Image d'illustration - Une église attaquée au Nigéria Image d'illustration - Une église attaquée au Nigéria  

Nigeria: Mgr Kaigama dénonce le drame lié aux enlèvements des prêtres

«Il ne se passe pas une semaine sans que l'on apprenne que des prêtres catholiques ont été enlevés au Nigeria», a dénoncé Mgr Ignatius Kaigama, archevêque d'Abuja, capitale du Nigeria, en proie à des violences terroristes. Le prélat a exhorté les autorités à tout mettre en œuvre pour protéger les citoyens.

Vatican News

«Il ne se passe pas une semaine sans que l'on apprenne que des prêtres catholiques ont été enlevés au Nigéria», a dénoncé Mgr Ignatius Kaigama, archevêque d'Abuja, dans une interview au journal italien Avvenire publiée le mercredi 28 juin. Le pasteur a aussi souligné que les enlèvements ne touchent pas seulement le clergé catholique, et il a relevé les motivations économiques «le business des rançons» de ces crimes, mettant en lumière la situation difficile dans le pays le plus peuplé de l’Afrique.
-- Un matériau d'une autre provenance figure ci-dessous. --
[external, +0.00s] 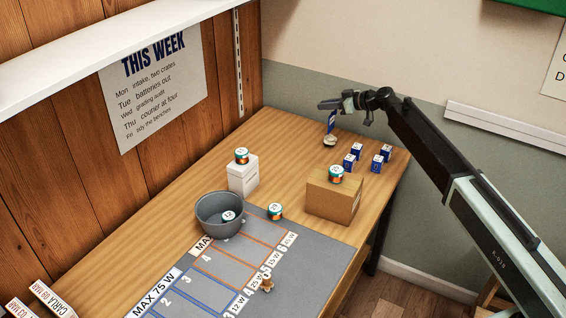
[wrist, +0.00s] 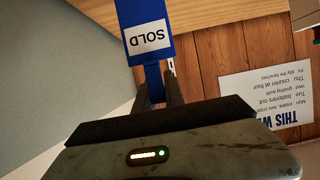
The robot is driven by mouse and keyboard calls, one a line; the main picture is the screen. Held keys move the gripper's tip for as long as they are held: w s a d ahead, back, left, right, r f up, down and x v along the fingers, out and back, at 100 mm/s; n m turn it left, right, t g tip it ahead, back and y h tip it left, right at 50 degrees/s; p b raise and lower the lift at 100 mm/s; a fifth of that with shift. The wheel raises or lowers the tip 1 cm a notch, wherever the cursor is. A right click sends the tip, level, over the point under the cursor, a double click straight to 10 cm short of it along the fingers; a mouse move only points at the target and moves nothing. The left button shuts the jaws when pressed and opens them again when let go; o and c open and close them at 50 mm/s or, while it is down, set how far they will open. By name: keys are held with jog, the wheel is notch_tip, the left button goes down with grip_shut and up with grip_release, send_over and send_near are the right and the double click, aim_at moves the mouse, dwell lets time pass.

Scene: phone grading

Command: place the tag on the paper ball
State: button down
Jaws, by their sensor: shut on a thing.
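My gripper (external: 333,103) is shut on a blue tag (external: 331,122) and holds it at the far end of the bench. In the wrist view the tag (wrist: 148,38) carries a white "SOLD" label and extends out from between my fingers (wrist: 161,92). A small whitish lump, which looks like the paper ball (external: 329,141), lies on the bench just below the tag. I cannot tell whether the tag's lower end touches it. The ball is not visible in the wrist view.
Several small blue boxes (external: 356,151) stand right of the ball. A cardboard box (external: 334,196) and a white box (external: 243,174), each with a tin on top, stand nearer. A grey bowl (external: 220,214) and a marked grey mat (external: 232,262) lie in front.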

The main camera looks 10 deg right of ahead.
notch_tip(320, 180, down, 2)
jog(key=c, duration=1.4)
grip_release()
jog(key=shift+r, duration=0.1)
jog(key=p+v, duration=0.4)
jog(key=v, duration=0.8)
Des prêtres, victimes d'enlèvements et de tueries au Nigeria

Les données sur le phénomène sont encore en cours de collecte par les diocèses. Cependant, les derniers rapports montrent qu'un certain nombre de prêtres catholiques a été tué par des hommes armés et que beaucoup d'autres ont été enlevés au cours de la seule année 2022. Mgr Kaigama a témoigné que l'année dernière a été terrible pour le clergé, qui a subi des enlèvements quasi quotidiens avec demande de rançon. «Bien que l'on ait craint que ces enlèvements ne constituent une persécution ciblée de la foi chrétienne, la motivation économique évidente - la demande de rançon - derrière ce phénomène a quelque peu éclipsé ces préoccupations» a-t-il fait savoir. Les attaques contre les responsables religieux ne se limitent pas aux prêtres catholiques, les religieux islamiques ont également fait les frais de l'insécurité dans le pays, bien que dans une moindre mesure.
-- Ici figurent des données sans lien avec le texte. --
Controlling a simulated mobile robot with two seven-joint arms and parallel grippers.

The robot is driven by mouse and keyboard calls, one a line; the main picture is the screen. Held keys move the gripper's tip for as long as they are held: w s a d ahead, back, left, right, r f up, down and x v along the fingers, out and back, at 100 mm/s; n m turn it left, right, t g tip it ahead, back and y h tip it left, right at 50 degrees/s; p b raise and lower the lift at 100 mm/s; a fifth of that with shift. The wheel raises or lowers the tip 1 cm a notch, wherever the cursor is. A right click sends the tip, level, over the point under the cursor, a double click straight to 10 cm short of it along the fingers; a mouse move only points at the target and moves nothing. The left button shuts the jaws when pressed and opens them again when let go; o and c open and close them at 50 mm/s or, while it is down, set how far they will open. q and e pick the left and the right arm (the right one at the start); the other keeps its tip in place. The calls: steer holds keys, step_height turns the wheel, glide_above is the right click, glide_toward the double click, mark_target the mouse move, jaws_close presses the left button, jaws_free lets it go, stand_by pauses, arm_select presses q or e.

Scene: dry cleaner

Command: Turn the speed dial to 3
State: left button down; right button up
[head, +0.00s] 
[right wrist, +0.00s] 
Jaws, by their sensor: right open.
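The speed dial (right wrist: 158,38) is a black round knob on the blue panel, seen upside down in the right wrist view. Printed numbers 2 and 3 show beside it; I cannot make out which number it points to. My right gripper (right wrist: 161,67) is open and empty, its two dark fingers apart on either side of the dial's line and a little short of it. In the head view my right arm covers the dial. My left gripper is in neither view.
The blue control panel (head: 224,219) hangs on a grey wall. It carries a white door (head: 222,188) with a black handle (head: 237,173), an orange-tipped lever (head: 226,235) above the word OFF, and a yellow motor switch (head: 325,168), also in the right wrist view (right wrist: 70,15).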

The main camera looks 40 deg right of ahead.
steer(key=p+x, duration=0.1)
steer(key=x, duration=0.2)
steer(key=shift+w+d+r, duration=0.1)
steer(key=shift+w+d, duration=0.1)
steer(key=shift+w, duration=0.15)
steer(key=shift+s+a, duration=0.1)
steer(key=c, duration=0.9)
Ces événements récents ont conduit de nombreuses personnes à se demander pourquoi l'Église catholique devient une cible pour les ravisseurs et les assassins dans tout le pays. Pour l'archevêque d'Abudja, ces attaques ne peuvent être une simple coïncidence, car elles sont bien coordonnées et délibérées. Certains prêtres ont été enlevés dans le presbytère de leur paroisse, parce que les auteurs savent qui ils recherchent, et où les trouver.
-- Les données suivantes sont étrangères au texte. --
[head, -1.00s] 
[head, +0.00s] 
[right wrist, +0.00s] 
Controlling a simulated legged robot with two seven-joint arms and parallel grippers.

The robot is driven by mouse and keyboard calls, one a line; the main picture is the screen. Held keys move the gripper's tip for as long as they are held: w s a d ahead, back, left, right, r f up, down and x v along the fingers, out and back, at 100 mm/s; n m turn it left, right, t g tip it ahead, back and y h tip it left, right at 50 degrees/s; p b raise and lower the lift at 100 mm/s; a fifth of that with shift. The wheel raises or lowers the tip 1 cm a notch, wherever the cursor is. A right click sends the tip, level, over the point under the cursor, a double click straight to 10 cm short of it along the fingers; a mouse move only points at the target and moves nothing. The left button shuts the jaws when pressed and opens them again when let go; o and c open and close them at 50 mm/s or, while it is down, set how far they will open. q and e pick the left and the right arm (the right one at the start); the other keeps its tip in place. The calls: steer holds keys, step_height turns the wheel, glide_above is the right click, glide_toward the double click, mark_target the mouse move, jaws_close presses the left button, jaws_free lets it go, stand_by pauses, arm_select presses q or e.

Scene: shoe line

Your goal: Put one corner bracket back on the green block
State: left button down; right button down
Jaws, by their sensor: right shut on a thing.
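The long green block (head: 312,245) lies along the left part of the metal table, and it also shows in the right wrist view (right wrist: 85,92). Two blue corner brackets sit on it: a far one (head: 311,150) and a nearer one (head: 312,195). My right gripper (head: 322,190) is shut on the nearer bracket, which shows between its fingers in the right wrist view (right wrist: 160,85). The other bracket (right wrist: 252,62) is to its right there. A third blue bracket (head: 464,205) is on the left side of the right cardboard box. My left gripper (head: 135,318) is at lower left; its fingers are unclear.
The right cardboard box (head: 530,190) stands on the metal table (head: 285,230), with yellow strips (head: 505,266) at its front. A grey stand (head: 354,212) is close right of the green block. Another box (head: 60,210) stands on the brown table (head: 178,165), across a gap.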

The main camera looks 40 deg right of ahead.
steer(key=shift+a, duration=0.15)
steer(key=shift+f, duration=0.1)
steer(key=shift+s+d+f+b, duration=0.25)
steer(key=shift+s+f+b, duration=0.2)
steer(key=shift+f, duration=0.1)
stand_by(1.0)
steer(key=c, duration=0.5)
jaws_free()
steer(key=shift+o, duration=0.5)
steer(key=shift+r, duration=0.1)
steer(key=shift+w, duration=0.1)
La responsabilité du gouvernement pour mettre fin à ces attaques

S’interrogeant sur les probables causes de ces phénomènes, le pasteur pointe du doigt «la corruption qui a exacerbé la pauvreté et l'écart de répartition des richesses», qui alimentent la violence dans tout le pays. Le taux de chômage élevé a contraint certains citoyens à trouver d'autres moyens de gagner de l'argent, dont certains sont illégaux. Les études sur les moyens et les effets de ces violences montrent clairement un effort constant et concerté pour s'emparer des terres et priver les gens de leurs droits. L'aspect religieux du phénomène ne peut être entièrement négligé: le Nigeria est la base de Boko Haram, les extrémistes islamiques dont l'insurrection, qui dure depuis 12 ans, a provoqué un nombre inquantifiable de victimes, pour la plupart chrétiennes.

En outre, l’archevêque d’Abuja a souligné que l'incapacité à protéger la population peut être imputée au gouvernement fédéral, qui a perdu sa capacité à maîtriser les différents groupes armés qui terrorisent désormais divers endroits, en particulier dans le Nord, sans arrêt ni entrave. À ce stade, a-t-il poursuivi, il devrait être clair pour les autorités que la stratégie existante pour endiguer l'insécurité et promouvoir la paix ne fonctionne pas et devrait être examinée, améliorée ou, au mieux, repensée.

Mgr Kaigama a relevé l'obligation fondamentale du gouvernement, telle qu'elle est inscrite dans la Constitution, qui est celle de «protéger la vie et les biens de ses citoyens, quelle que soit leur appartenance ethnique ou religieuse». Toute violation de ce concept fondamental du contrat social va à l'encontre de l'objectif même du gouvernement. Lorsqu'un gouvernement perd sa capacité à défendre la vie et les biens de ses citoyens, il perd sa légitimité et l'anarchie est à sa porte. C’est pourquoi, estime Mgr Kaigama, le nouveau gouvernement doit prendre position et faire ce qui est nécessaire pour s'assurer que les terroristes soient mis en échec, que les criminels soient arrêtés, que les bandits soient mis en déroute et que les ravisseurs soient mis hors d'état de nuire. 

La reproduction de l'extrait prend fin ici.